• [Aim of the exercise]
Without the pictures, return all of the material exactly as written.

• [Data block]
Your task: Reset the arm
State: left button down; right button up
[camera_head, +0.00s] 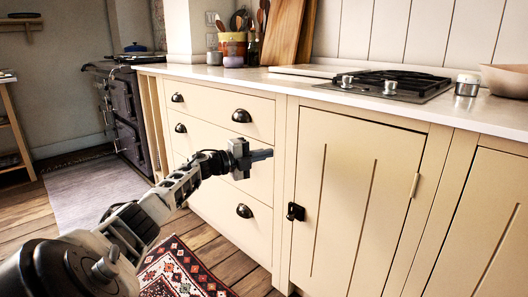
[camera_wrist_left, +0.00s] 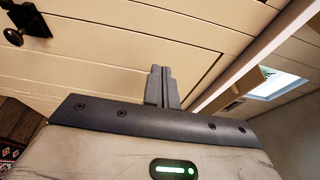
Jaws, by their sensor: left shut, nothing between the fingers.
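My left arm comes in from the lower left in the head view, and its gripper (camera_head: 262,155) is held in front of the cream drawers (camera_head: 222,117). The left gripper is shut with nothing in it. In the left wrist view its fingers (camera_wrist_left: 161,72) are pressed together, with the cream cabinet front (camera_wrist_left: 110,45) behind them. I cannot tell the exact gap between the fingertips and the cabinet. My right gripper is not in view.
The counter (camera_head: 290,83) holds a black hob (camera_head: 390,84), a utensil pot (camera_head: 232,47) and a metal tin (camera_head: 467,85). A cupboard door with a black latch (camera_head: 295,212) is shut. A patterned rug (camera_head: 182,272) and a grey rug (camera_head: 93,188) lie on the wooden floor.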

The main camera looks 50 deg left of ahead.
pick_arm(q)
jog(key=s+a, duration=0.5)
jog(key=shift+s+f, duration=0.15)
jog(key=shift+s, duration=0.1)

• [Response to this exercise]
Your task: Reset the arm
State: left button down; right button up
[camera_head, +0.00s] 
[camera_wrist_left, +0.00s] 
Jaws, by their sensor: left shut, nothing between the fingers.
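My left arm comes in from the lower left in the head view, and its gripper (camera_head: 262,155) is held in front of the cream drawers (camera_head: 222,117). The left gripper is shut with nothing in it. In the left wrist view its fingers (camera_wrist_left: 161,72) are pressed together, with the cream cabinet front (camera_wrist_left: 110,45) behind them. I cannot tell the exact gap between the fingertips and the cabinet. My right gripper is not in view.
The counter (camera_head: 290,83) holds a black hob (camera_head: 390,84), a utensil pot (camera_head: 232,47) and a metal tin (camera_head: 467,85). A cupboard door with a black latch (camera_head: 295,212) is shut. A patterned rug (camera_head: 182,272) and a grey rug (camera_head: 93,188) lie on the wooden floor.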

The main camera looks 50 deg left of ahead.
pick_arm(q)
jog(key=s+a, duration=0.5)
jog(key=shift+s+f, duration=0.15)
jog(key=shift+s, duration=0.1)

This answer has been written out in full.